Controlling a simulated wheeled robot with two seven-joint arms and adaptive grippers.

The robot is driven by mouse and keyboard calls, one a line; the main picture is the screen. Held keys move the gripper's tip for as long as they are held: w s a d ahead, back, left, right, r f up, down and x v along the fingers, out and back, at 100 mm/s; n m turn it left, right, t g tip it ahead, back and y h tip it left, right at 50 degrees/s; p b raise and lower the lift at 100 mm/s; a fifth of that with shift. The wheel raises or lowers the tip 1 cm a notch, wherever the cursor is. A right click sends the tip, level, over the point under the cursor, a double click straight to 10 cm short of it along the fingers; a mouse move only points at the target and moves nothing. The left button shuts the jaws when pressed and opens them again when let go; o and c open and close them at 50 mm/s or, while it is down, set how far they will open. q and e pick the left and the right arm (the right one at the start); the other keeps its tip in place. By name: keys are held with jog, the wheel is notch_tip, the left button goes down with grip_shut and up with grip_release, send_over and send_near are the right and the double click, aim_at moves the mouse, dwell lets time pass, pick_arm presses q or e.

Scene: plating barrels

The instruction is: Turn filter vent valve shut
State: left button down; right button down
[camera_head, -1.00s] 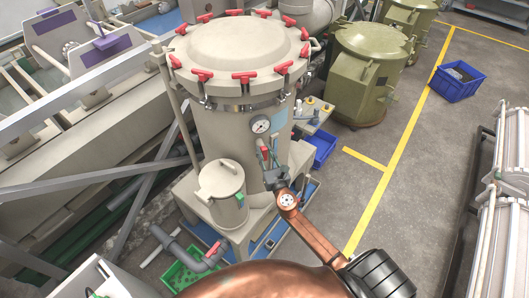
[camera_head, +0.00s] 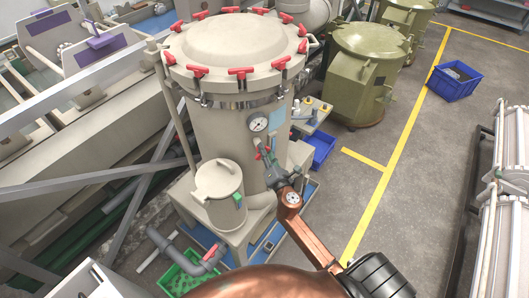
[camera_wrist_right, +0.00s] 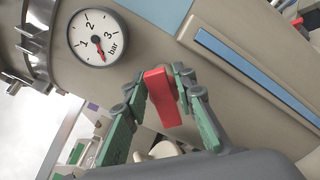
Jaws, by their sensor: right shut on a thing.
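The large beige filter tank (camera_head: 228,145) stands in the middle of the head view. A small valve with a red handle sits on its side, just below the pressure gauge (camera_head: 258,123). My right gripper (camera_head: 265,158) is at this valve, and its fingers partly cover the handle in the head view. In the right wrist view the red handle (camera_wrist_right: 162,96) lies between the two green fingers of my right gripper (camera_wrist_right: 165,88), which is shut on it. The gauge (camera_wrist_right: 97,37) shows just left of it. The valve body behind the handle is mostly hidden. My left gripper is not in view.
A small beige canister (camera_head: 218,192) stands left of my right gripper. Another red-handled valve (camera_head: 212,252) is on the grey pipe below, near a green crate (camera_head: 180,279). A blue bin (camera_head: 322,150) is right of the tank. The floor with yellow lines is open farther right.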

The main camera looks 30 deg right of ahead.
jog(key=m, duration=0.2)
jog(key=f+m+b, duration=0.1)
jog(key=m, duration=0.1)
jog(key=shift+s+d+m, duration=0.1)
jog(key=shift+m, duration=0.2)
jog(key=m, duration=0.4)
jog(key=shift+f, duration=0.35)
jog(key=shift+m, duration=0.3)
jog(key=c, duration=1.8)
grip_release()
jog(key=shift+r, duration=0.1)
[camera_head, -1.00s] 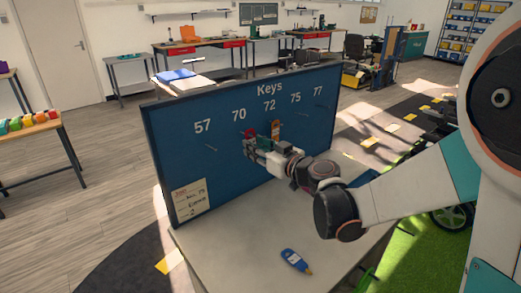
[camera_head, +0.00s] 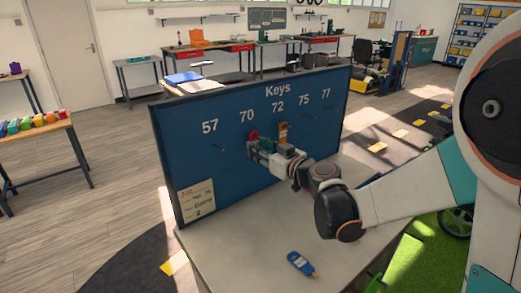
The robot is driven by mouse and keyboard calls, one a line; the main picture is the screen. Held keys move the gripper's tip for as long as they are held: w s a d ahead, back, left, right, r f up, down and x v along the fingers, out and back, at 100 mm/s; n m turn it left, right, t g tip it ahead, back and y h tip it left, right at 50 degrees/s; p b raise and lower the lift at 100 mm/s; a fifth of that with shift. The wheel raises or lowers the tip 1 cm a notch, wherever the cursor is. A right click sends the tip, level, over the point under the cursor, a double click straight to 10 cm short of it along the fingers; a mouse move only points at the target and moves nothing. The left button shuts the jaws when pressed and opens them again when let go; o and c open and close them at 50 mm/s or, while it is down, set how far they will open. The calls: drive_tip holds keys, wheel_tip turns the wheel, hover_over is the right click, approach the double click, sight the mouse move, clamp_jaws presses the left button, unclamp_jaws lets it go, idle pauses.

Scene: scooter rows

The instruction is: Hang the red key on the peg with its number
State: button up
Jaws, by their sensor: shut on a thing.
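The blue key board (camera_head: 185,150) stands upright on the table, with the numbers 57, 70, 72, 75 and 77 in a row under the word Keys. My gripper (camera_head: 256,147) is in front of the board, below 70 and 72, shut on the red key (camera_head: 253,134). Only a round red part of the key shows above the jaws; its number cannot be read. An orange tag (camera_head: 283,129) hangs below 72. A bare peg (camera_head: 221,147) sticks out below 57. My gripper hides the peg below 70, and I cannot tell whether the key touches it.
A blue key with a yellow end (camera_head: 301,264) lies on the pale table (camera_head: 245,245) in front of the board. A paper note (camera_head: 197,202) is on the board's lower left; its writing is too small to read surely. The table front is otherwise mostly clear.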

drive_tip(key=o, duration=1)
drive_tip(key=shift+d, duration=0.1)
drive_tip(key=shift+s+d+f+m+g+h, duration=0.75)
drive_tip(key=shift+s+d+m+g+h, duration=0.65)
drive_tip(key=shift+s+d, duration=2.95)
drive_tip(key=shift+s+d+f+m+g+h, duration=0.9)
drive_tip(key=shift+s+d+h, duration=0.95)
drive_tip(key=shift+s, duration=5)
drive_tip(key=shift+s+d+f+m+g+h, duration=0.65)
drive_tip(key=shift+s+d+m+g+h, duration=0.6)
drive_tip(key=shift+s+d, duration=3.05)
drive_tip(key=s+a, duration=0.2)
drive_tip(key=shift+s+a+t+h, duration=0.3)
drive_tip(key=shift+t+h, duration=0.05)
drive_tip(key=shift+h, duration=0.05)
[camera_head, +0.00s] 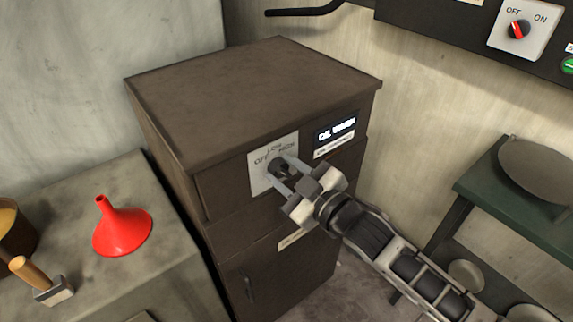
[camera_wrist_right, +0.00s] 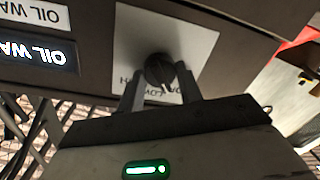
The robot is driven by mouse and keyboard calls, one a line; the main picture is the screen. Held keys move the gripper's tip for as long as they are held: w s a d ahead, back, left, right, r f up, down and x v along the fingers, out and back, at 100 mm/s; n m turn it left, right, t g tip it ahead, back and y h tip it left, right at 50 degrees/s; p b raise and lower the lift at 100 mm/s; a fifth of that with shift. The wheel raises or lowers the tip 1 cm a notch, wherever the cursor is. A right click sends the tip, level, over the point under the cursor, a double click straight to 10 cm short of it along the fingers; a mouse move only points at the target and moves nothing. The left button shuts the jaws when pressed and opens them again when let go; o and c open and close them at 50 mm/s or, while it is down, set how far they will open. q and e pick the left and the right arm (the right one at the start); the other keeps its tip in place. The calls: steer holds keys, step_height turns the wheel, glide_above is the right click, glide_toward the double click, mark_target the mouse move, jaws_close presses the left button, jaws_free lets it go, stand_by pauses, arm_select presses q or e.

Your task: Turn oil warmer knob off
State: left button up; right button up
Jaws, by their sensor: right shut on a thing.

★ ★ ★ ★

### JOB:
Count all lines of the data that include "instruction". The answer is the number alone.

### PROBLEM SOLUTION:
2